(Slightly) Rolling back restrictions on free speech

When will campaign finance regulation advocates that it is futile to restrict campaign expenditures? A new federal appeals court decision in DC has come to slightly acknowledge that.

The Supreme Court has ruled that the federal government’s only legitimate interest in restricting political donations is combating the appearance or reality of corruption that could arise from allowing unlimited contributions directly to a candidate or political party.

The court has held that, on the other hand, a desire to level the playing field or limit the power of moneyed interests is not a permissible reason for the government to limit the amount a rich person might spend on independent efforts to elect or defeat a candidate. In this case, the appeals court held that nonprofit groups are essentially like rich individuals, so the government cannot restrict their independent spending either.

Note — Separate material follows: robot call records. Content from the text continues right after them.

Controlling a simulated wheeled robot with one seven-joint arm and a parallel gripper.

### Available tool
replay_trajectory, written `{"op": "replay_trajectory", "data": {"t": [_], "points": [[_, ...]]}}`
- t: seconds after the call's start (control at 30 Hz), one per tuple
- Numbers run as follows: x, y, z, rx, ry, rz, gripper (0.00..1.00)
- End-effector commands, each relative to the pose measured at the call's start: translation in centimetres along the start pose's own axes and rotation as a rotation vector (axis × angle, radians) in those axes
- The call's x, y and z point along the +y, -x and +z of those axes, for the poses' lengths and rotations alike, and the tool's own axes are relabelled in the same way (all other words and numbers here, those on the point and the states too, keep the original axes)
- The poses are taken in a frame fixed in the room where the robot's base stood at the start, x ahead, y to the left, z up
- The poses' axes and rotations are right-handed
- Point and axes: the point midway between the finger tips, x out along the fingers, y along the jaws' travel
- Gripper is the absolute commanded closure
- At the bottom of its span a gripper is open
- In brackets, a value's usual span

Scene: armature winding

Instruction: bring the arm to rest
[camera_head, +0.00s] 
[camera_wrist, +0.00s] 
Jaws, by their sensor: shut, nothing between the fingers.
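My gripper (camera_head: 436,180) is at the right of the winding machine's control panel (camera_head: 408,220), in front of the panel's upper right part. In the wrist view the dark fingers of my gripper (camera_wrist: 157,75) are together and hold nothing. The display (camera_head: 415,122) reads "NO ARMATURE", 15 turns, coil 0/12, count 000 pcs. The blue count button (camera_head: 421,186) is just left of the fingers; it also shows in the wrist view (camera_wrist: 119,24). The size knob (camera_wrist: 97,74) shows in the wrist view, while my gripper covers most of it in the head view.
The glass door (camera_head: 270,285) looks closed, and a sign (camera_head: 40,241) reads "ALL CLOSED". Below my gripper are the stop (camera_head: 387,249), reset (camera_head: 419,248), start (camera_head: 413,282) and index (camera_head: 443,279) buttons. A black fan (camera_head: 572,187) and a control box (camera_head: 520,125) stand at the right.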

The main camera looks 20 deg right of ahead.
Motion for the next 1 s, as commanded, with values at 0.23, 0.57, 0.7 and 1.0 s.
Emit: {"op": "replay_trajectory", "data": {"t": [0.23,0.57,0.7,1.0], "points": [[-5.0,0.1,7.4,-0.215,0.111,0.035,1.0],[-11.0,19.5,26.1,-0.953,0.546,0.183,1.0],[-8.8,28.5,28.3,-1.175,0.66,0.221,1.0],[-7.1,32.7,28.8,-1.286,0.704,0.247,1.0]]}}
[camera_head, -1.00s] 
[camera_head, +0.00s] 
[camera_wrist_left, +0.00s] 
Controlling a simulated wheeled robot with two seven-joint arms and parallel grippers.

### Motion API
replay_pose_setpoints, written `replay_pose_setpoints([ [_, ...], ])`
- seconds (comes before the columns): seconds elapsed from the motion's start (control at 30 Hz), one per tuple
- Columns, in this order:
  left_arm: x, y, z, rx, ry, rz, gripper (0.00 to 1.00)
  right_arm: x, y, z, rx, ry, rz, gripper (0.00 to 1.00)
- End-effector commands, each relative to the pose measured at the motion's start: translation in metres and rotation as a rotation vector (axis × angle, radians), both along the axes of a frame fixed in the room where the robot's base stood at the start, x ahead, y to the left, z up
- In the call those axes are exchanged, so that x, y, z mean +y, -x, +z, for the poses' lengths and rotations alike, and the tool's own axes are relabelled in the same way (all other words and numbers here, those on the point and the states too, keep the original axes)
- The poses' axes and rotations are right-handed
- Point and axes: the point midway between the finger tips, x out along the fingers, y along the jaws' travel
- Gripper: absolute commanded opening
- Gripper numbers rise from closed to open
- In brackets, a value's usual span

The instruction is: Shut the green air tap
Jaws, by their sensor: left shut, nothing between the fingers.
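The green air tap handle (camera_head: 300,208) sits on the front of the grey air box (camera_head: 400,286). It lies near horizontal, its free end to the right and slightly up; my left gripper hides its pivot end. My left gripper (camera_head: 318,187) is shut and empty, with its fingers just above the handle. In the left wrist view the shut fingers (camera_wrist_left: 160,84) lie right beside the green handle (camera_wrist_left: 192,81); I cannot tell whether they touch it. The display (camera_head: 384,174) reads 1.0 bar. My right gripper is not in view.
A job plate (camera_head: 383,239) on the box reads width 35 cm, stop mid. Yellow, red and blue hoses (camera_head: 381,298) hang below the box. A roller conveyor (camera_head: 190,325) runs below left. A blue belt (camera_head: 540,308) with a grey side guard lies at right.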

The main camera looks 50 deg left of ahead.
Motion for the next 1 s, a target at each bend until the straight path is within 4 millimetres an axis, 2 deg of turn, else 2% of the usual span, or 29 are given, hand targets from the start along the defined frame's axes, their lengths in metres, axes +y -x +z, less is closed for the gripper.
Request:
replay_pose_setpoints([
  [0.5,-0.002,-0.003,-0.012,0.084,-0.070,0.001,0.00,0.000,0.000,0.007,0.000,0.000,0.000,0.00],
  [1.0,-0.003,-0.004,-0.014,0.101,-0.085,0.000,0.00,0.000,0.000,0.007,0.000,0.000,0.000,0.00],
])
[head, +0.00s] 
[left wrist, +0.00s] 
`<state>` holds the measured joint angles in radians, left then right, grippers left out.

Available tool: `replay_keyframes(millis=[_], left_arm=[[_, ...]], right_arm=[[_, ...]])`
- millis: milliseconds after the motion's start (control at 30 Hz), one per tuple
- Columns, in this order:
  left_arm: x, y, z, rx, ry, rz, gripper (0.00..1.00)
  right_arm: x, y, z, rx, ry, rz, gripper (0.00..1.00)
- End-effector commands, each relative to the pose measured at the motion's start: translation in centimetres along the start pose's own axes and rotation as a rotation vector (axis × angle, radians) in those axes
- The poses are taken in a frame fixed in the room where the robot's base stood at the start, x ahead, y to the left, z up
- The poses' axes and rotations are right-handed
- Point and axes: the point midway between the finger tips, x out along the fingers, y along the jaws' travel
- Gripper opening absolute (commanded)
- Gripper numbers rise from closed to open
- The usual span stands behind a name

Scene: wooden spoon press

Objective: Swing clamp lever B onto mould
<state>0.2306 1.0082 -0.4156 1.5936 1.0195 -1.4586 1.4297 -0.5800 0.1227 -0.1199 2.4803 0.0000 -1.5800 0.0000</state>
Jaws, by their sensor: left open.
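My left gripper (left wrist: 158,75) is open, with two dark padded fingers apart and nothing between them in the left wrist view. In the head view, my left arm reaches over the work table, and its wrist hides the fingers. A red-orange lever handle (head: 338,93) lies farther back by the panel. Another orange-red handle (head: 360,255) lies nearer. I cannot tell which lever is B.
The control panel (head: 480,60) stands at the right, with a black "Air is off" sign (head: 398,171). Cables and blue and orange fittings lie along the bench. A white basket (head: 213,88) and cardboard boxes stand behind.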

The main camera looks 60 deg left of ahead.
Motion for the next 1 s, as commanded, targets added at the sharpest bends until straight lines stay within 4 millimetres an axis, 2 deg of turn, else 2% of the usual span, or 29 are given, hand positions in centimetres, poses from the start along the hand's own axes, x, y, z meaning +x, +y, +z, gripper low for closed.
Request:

“Donations to nonprofit groups cannot corrupt candidates and officeholders,” Judge Brett M. Kavanaugh wrote for a three-judge panel. “And to the extent a nonprofit then spends its donations on activities such as advertisements, get-out-the-vote efforts and voter registration drives, those expenditures are not considered corrupting, even though they may generate gratitude from and influence with officeholders and candidates.”

To regulate the political activities of nonprofit groups in order to ward off such potential gratitude and influence was overkill, Judge Kavanaugh wrote. He quoted Chief Justice John G. Roberts Jr. in the opinion overturning certain restrictions on corporate political spending two years ago in Federal Election Commission v. Wisconsin Right to Life: “Enough is enough.”

The Emily’s List case came about in the aftermath of the 2004 presidential election, when both major-party candidates complained about the free spending by 527 groups. In response, the Federal Election Commission established new rules, including a $5,000 limit on the amount of money from each contributor that a group could spend trying to influence federal elections. Emily’s List, which raises money for the election of Democratic women who support abortion rights, argued that the rules violated the First Amendment. The appeals court agreed.

Though the groups are prohibited from coordinating with candidates, political operatives say it is still usually easy enough to execute a strategy that a campaign manager has described in the news media. Or outside groups simply mimic the content and targeting of a campaign’s own commercials.

Advocates for stricter campaign finance rules said the appeals court decision would only encourage similar efforts around the 2010 midterm elections or the 2012 presidential race.

“This opinion, if it stands up, is going to make it harder to constrain the role of influence-seeking money in federal campaigns,” said Fred Wertheimer, president of Democracy 21.